The first thing to know is that this color is not pink.
Twice a year, once during Lent and once during Advent, we wear these vestments and people routinely call them “pink.” Once, David James, the head of our altar servers said to me before Mass, “Deacon, I’ve been meaning to tell you this for years: pink isn’t your color.”
I had to remind him: it’s not pink!
The color, in fact, is called “rose.” It’s a subtle difference, but it has a more subdued shade than pink. Liturgists will tell you it signifies rejoicing, and signals a spirit of joyful hope during Lent and now, during Advent. It breaks the more somber tone of those penitential times of the year. Thinking about that, I would argue other colors convey that, too – for example, why don’t we wear yellow or gold?

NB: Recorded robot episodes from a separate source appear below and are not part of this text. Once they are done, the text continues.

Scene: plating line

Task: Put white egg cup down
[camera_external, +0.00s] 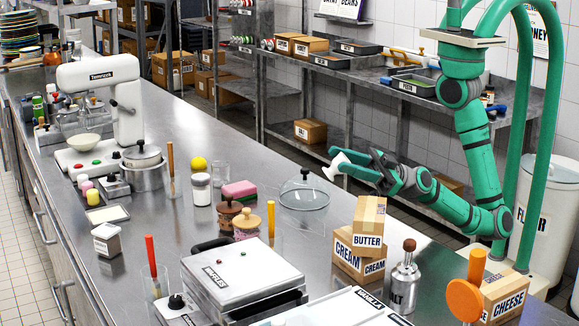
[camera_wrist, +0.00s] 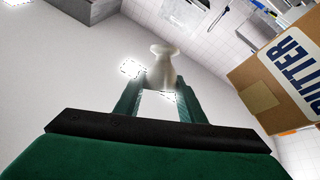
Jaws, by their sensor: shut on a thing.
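The white egg cup (camera_wrist: 163,72) is held between the two fingers of my gripper (camera_wrist: 160,98) in the wrist view. My gripper is shut on it. In the external view the egg cup (camera_external: 338,165) shows at the tip of my gripper (camera_external: 362,166), tilted on its side. It is held in the air, apart from the steel counter (camera_external: 350,215), near the counter's far edge. It is above and to the right of a glass dome lid.
The glass dome lid (camera_external: 303,193) stands on the counter left of the gripper. Butter (camera_external: 369,220) and cream (camera_external: 358,257) boxes are stacked below it in the picture, and a salt bottle (camera_external: 404,285) stands beside them.

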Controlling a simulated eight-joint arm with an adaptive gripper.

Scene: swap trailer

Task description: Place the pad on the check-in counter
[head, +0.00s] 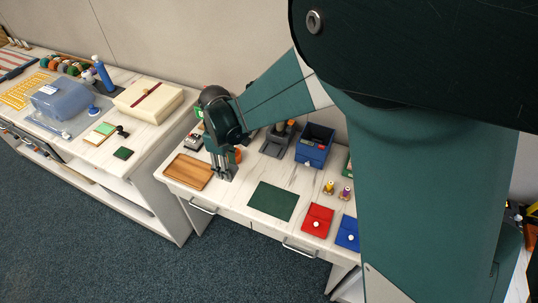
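Several flat things could be the pad, and I cannot tell which is meant. A small dark green square (124,153) lies near the front edge of the left counter (150,177). A flat green and tan piece (101,133) lies just behind it. A larger dark green sheet (273,201) lies flat on the right counter (232,197). My gripper (221,176) points down over the right counter, beside the right end of a brown wooden board (188,172). Its fingers are small and dark here, so its opening and any held thing are unclear.
Red (318,219) and blue (347,233) pouches lie right of the green sheet. A blue box (314,146) stands behind. The left counter holds a cream box (148,101), a translucent blue bin (60,100) and a blue bottle (103,75). My arm hides the right side.

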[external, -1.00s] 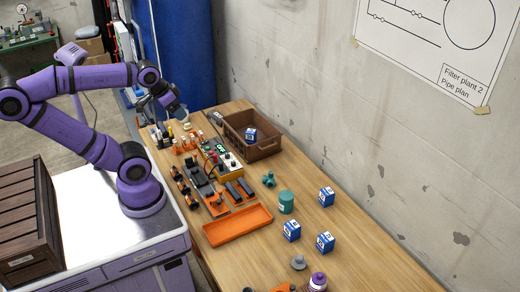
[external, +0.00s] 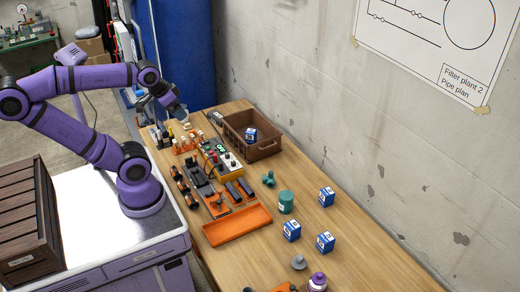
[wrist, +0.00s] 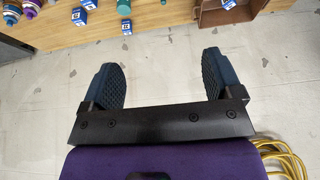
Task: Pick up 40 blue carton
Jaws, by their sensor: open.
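Blue cartons with white labels stand in the external view. One carton (external: 326,197) is on the right of the table, a second (external: 291,231) and a third (external: 325,242) are nearer the front, and another (external: 251,135) sits inside the brown crate (external: 265,152). The label numbers are too small to read surely, so I cannot tell which is 40. My gripper (external: 181,113) is above the far left end of the table, away from the cartons. In the wrist view my gripper (wrist: 157,78) is open with nothing between its fingers; cartons (wrist: 79,16) show along the top edge.
An orange tray (external: 237,226) lies left of the cartons. A teal canister (external: 286,202) and a green fitting (external: 268,179) stand between tray and cartons. A yellow device (external: 229,163) and tools crowd the table's left side. A wall borders the right side.

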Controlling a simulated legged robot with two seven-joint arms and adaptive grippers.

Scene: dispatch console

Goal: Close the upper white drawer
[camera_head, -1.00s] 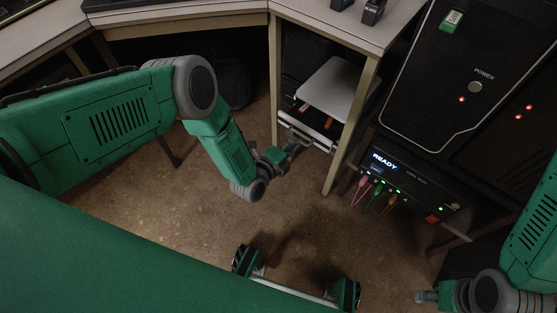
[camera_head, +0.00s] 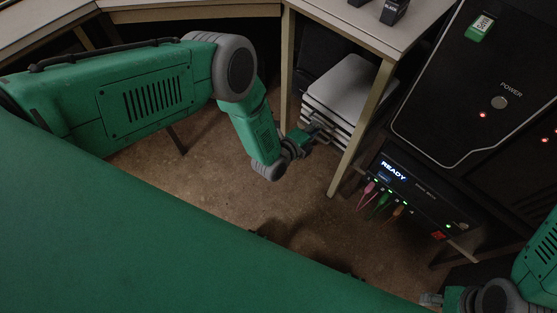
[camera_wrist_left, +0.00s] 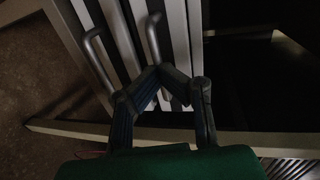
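The white drawer unit (camera_head: 348,82) stands under the desk, with its stacked drawer fronts facing me. The upper white drawer (camera_head: 322,117) looks flush or nearly flush with the one below; no inside shows. My left gripper (camera_head: 313,131) is at the drawer fronts, close to the handles. In the left wrist view, two grey bar handles (camera_wrist_left: 153,38) stand on the white fronts. My left gripper's fingertips (camera_wrist_left: 158,71) meet, with nothing visible between them, by the end of one handle; contact is unclear. My right gripper (camera_head: 431,299) is at the lower right, away from the drawers.
A wooden desk leg (camera_head: 361,128) stands just right of the drawers, and another (camera_head: 287,75) to the left. A black console box with a READY display (camera_head: 393,170) and cables is further right. The floor (camera_head: 225,190) in front is open.

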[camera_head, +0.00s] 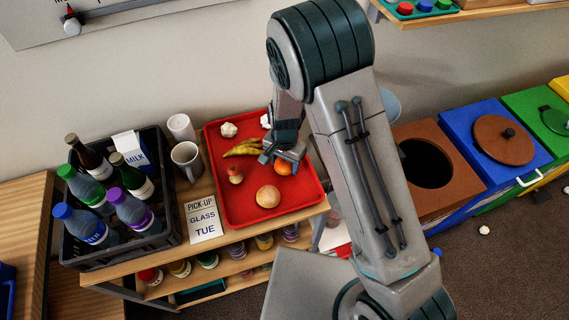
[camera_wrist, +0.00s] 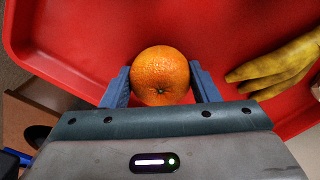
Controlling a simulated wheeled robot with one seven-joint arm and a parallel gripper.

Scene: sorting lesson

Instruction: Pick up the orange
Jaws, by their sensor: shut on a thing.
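The orange (camera_wrist: 160,72) sits between the two blue fingers of my gripper (camera_wrist: 161,88) in the wrist view. My gripper is shut on it, one finger on each side. In the head view the orange (camera_head: 284,168) shows just below my gripper (camera_head: 283,155), partly covered by it, over the red tray (camera_head: 237,207). I cannot tell whether the orange touches the tray.
Bananas (camera_head: 241,149) lie left of my gripper. A bun (camera_head: 268,196), an apple core (camera_head: 235,174) and crumpled white pieces (camera_head: 228,130) are on the tray. A black crate (camera_head: 72,254) of bottles, two mugs (camera_head: 187,160) and a sign (camera_head: 204,218) stand left.

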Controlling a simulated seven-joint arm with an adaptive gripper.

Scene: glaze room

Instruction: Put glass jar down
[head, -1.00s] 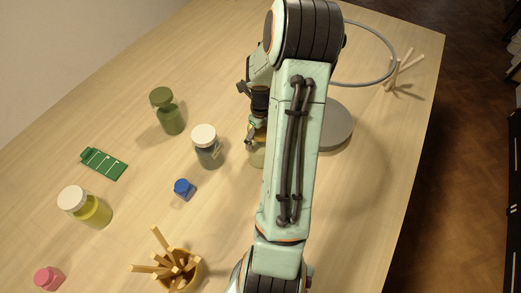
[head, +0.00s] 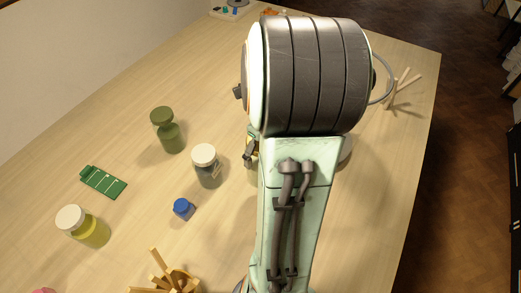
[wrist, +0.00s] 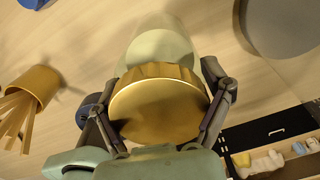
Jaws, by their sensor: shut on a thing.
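The glass jar (wrist: 160,48) has a gold lid (wrist: 158,108) and a pale, cloudy body. My gripper (wrist: 162,100) is shut on it near the lid, one finger on each side. In the wrist view the body points away from my gripper over the wooden table. In the head view my arm hides most of the jar; only a pale sliver (head: 253,176) shows below a gripper finger (head: 249,155). I cannot tell whether the base touches the table (head: 130,228).
Left of my arm stand a white-lidded dark jar (head: 208,170), a green jar (head: 168,132), a blue small container (head: 183,209) and a white-lidded yellow jar (head: 88,229). A green card (head: 103,182) lies flat. A cup of wooden sticks (wrist: 38,85) is nearby. A grey disc (wrist: 284,25) is close.

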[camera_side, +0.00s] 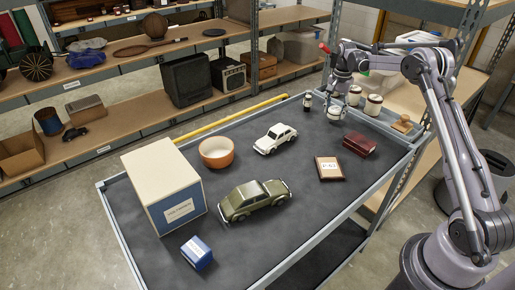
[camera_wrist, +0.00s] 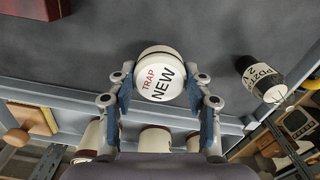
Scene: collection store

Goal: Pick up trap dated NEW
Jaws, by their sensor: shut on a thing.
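The trap (camera_wrist: 158,78) is a round white piece with "TRAP" in red and "NEW" in black on its face. It sits between the two blue-padded fingers of my gripper (camera_wrist: 160,97) in the wrist view, and the gripper is shut on it. In the side view my gripper (camera_side: 338,92) points down at the far right corner of the dark table, with a small white piece (camera_side: 336,113) just below it. I cannot tell whether the trap touches the table surface.
Cream jars (camera_side: 373,105) stand beside my gripper. A dark-capped labelled bottle (camera_wrist: 262,80) is close by. Two model cars, a bowl (camera_side: 216,152) and boxes stand further left.

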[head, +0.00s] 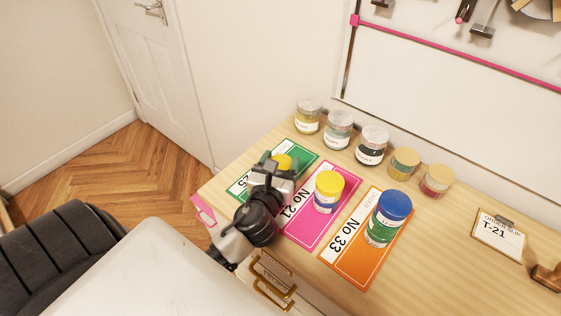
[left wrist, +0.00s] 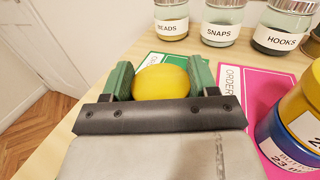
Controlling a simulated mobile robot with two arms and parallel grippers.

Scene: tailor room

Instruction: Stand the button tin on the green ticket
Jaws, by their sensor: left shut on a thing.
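My left gripper (head: 279,164) is shut on the button tin, whose yellow lid (head: 283,161) shows between the fingers. In the left wrist view the yellow lid (left wrist: 162,82) sits between two green finger pads; the tin's body and label are hidden. The tin is at the green ticket (head: 301,150), which lies flat at the left of the table and is partly covered by my gripper. The green ticket also shows behind the lid in the left wrist view (left wrist: 159,59). I cannot tell whether the tin's base touches it. My right gripper is not in view.
A yellow-lidded tin (head: 328,191) stands on the pink ticket (head: 301,232), close to my gripper's right. A blue-lidded green tin (head: 386,219) stands on the orange ticket (head: 346,275). Several jars (head: 371,146) line the back edge. A T-21 order slip (head: 497,237) lies at right.

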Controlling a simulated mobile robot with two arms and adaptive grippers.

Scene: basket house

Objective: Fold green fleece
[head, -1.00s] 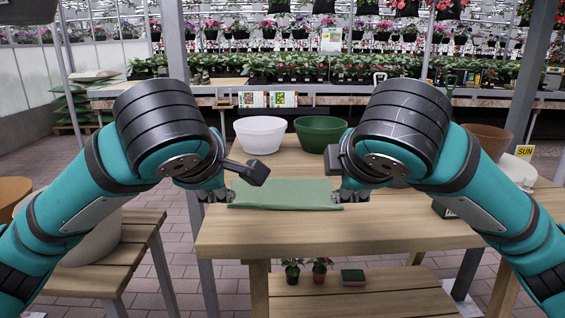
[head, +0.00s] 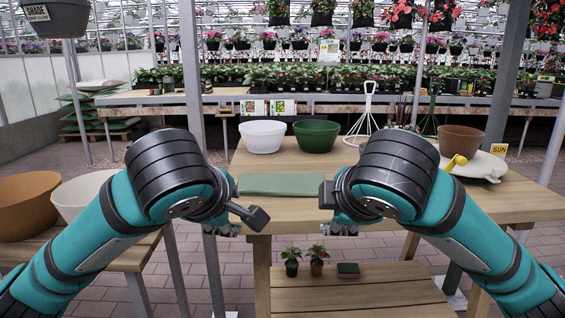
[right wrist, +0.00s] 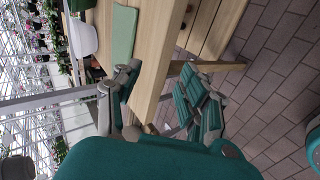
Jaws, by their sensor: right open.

Well, I’ll be honest with you: I don’t know.
But I did some Googling and found someone who does. And what I found, I think, puts Advent, and this particular Sunday, into a beautiful context.
This comes from Brother Hyacinth Cordell, a Dominican, who wrote about all this online several years ago. Br. Cordell noted that nature’s cycle is comprised of two things: life and light. The seasons revolve around that—the rejuvenation of spring and summer, the desolation of fall and winter. Our liturgical seasons follow a similar pattern.
“The dark color of violet in Advent,” he wrote, “harmonizes well with the diminishing sunlight late in the year.” It also points to royalty, and Christ as our King.
But what about rose?
Br. Cordell described it this way:
“Rose,” he wrote, “is a softening of violet. It is violet approaching white. In this sense, it anticipates the pure white of the Birth and Resurrection of Christ.”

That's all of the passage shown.